Da mesma forma que ocorre com a geração e distribuição, as atividades de transmissão e comercialização também apresentam riscos próprios e consequentemente prêmios de riscos específicos para suas atividades, o que é absolutamente normal. Porém, quando há situações em que começam a aventar uma alteração neste equilíbrio existente nas cadeias do setor elétrico, por meio da alocação de riscos diferentes daqueles que os investidores consideraram originalmente quando da tomada de decisão de investimento, esta lógica de prêmio de risco tende a ficar desbalanceada e, por conseguinte, a atratividade do setor é afetada, fruto do resultado da criação da insegurança jurídica. Esta mudança na alocação de risco entre os agentes, além de reduzir a atratividade do setor para investidores locais e estrangeiros, também leva a um risco grande de aumento de judicialização, como ocorreu no caso do GSF (Generation Scaling Factor), o qual agregou um risco adicional à atividade de compra e venda de energia por parte de geradores e comercializadores, que é a redução no recebimento da liquidação pela CCEE. Ou seja, diversos agentes faturam, mas não recebem, o que gera a necessidade de maior atenção e sofisticação na gestão do caixa de suas operações.
De maneira acertada, o governo atuou no sentido de não expor o resto da cadeia ao problema de caixa das distribuidoras, por meio da estruturação em andamento de empréstimos semelhantes àqueles que foram estruturados em 2014-2015, quando as distribuidoras, então subcontratadas, ficaram expostas a PLD em patamares superiores a R$ 800,00 por MWh. Naquele momento, o governo estruturou empréstimos em montante superior a R$ 20 bilhões por meio de bancos públicos e privados. Na presente situação, além da estruturação destes empréstimos, o governo vem buscando adotar alternativas por meio de contas setoriais superavitárias, como por exemplo a conta ACR, P&D, Encargo de Transmissão, entre outras, como forma de reduzir o montante do empréstimo e impacto na conta de luz do consumidor, além de criar mecanismos para postergar eventuais aumentos nas tarifas que aconteceriam no curto prazo.

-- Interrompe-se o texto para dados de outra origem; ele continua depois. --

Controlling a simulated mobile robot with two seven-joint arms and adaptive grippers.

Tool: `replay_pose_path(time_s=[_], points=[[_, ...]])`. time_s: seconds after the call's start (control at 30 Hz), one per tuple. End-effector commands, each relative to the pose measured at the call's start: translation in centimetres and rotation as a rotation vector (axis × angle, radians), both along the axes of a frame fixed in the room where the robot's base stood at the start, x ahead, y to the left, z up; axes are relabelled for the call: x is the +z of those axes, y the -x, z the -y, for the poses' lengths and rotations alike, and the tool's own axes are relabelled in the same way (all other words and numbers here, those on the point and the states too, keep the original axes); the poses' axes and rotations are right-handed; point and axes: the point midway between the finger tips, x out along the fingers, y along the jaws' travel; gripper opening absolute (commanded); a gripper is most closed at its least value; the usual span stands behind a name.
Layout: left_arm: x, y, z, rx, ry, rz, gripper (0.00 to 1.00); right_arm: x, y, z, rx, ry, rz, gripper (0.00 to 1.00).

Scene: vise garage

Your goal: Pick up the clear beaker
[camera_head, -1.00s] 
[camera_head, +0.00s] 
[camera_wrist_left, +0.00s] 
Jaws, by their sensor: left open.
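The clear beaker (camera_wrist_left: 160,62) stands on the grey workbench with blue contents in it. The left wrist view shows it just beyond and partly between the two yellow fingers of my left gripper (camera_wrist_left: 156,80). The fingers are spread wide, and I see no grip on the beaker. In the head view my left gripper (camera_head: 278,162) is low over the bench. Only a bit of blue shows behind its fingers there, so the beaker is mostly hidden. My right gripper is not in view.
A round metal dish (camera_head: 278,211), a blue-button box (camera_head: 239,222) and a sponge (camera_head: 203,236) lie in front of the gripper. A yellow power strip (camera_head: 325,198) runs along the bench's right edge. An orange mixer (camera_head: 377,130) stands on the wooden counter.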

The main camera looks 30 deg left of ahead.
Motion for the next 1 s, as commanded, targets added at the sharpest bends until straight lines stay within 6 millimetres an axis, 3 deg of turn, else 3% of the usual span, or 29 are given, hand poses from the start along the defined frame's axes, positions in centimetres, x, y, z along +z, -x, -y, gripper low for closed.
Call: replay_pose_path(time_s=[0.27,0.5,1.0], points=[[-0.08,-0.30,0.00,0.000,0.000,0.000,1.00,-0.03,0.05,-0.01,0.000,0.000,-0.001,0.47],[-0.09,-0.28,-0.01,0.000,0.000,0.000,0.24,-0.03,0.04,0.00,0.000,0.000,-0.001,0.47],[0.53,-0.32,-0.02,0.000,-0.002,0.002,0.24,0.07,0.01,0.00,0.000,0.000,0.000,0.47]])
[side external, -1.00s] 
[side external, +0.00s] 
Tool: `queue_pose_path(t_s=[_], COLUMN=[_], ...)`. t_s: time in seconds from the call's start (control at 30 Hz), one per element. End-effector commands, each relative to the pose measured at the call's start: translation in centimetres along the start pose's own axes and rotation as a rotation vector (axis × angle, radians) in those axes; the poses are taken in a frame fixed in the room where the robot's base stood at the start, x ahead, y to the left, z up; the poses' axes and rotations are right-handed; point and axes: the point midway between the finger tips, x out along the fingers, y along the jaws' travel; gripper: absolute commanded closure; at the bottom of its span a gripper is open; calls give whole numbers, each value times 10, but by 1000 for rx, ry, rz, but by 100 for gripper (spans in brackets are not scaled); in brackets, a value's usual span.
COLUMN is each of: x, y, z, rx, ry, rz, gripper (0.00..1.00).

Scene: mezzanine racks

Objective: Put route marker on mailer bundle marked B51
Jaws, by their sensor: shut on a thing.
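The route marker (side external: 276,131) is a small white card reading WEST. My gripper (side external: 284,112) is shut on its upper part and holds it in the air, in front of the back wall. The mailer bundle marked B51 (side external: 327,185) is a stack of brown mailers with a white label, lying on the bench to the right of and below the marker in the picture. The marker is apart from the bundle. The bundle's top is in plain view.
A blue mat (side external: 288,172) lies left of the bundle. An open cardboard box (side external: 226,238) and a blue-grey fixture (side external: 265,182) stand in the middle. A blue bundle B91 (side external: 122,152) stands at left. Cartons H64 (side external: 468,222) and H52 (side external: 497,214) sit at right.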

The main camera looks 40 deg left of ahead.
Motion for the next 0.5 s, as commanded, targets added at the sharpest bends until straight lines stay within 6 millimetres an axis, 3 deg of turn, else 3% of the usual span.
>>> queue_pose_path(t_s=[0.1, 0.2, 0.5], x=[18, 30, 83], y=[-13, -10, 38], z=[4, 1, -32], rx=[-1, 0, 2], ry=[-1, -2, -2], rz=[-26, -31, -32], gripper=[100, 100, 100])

Embora estejamos caminhando na direção correta, que é a manutenção da segurança jurídica e respeito aos contratos, alguns agentes do setor, de tempos em tempos, vinham expondo na mídia a ideia de que não seria correto os distribuidores e consumidores arcarem com os custos deste empréstimo sozinhos. Ora, partindo da lógica de que distribuição é uma atividade regulada com regime jurídico próprio, o que não é adequado é um discurso que compromete a segurança jurídica de um dos poucos setores de nossa economia em que o Brasil é referência mundial e possui um histórico de poucas mudanças impactantes, além de ser um dos setores da economia que mais cresce, com investimentos constantes e relevantes ano após ano. Alterar esta lógica de alocação de risco pode colocar em dúvida a atratividade do setor elétrico e comprometer o seu funcionamento, uma vez que medidas em desrespeito à segurança jurídica acarretariam possivelmente uma grande judicialização do setor. A consequência lógica é o impacto direto em toda a cadeia incluindo os agentes financeiros envolvidos nos projetos, os fornecedores – que seriam afetados pela provável paralisação do setor – e todos os milhares de empregos direta e indiretamente envolvidos nas atividades do setor elétrico.
Não faz qualquer sentido que os riscos de um determinado agente sejam repassados aos demais. Os geradores, cujos projetos estão em construção, já estão sendo fortemente afetados com atraso nas suas obras, fruto de restrições de circulação impostas pelas autoridades, aumento de CAPEX devido à variação cambial e aumento do custo de capital. Da mesma maneira que estes geradores não estão pleiteando repassar estes prejuízos aos distribuidores, requerendo um aumento na tarifa dos contratos, o oposto também não deveria se aplicar. Além disso, para os geradores com projetos em operação, uma redução na receita ou um aumento de custo traria consequências severas como, por exemplo, a eventual dificuldade no cumprimento dos pagamentos das dívidas contraídas para as construções dos projetos, o que poderia gerar um vencimento antecipado dos contratos de financiamento de todas as usinas de um empreendedor, resultando em quebras de contratos em cadeia, desempregos e outros impactos ao setor, gerando uma bola de neve cada vez maior. Porém, neste momento é importante parabenizar o governo pelo Decreto, o qual possibilitará, uma vez realizadas suas determinações, equacionar a situação de caixa das distribuidoras sem onerar o consumidor no curto prazo e também sem transferir o problema para o resto da cadeia.